* To do
Copy out all lines where "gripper" appears.
####
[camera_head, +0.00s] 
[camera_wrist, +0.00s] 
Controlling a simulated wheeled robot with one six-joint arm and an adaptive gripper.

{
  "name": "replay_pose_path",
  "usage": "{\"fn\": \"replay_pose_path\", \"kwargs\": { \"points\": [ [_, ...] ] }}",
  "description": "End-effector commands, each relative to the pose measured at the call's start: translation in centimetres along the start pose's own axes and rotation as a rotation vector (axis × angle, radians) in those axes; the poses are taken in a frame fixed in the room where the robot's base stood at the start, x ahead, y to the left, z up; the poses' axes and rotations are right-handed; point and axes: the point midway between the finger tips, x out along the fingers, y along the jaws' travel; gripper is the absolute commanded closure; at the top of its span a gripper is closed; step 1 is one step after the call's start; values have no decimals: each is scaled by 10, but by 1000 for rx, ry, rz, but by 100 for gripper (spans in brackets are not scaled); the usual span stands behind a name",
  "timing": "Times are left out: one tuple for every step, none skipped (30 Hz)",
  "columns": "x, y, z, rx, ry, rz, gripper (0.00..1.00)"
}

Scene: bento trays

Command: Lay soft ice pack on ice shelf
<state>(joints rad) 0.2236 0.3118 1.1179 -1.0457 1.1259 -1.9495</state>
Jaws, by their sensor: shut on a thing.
####
* Finished exercise
Controlling a simulated wheeled robot with one six-joint arm and an adaptive gripper.
  "description": "End-effector commands, each relative to the pose measured at the call's start: translation in centimetres along the start pose's own axes and rotation as a rotation vector (axis × angle, radians) in those axes; the poses are taken in a frame fixed in the room where the robot's base stood at the start, x ahead, y to the left, z up; the poses' axes and rotations are right-handed; point and axes: the point midway between the finger tips, x out along the fingers, y along the jaws' travel; gripper is the absolute commanded closure; at the top of its span a gripper is closed; step 1 is one step after the call's start; values have no decimals: each is scaled by 10, but by 1000 for rx, ry, rz, but by 100 for gripper (spans in brackets are not scaled); the usual span stands behind a name",
  "columns": "x, y, z, rx, ry, rz, gripper (0.00..1.00)"

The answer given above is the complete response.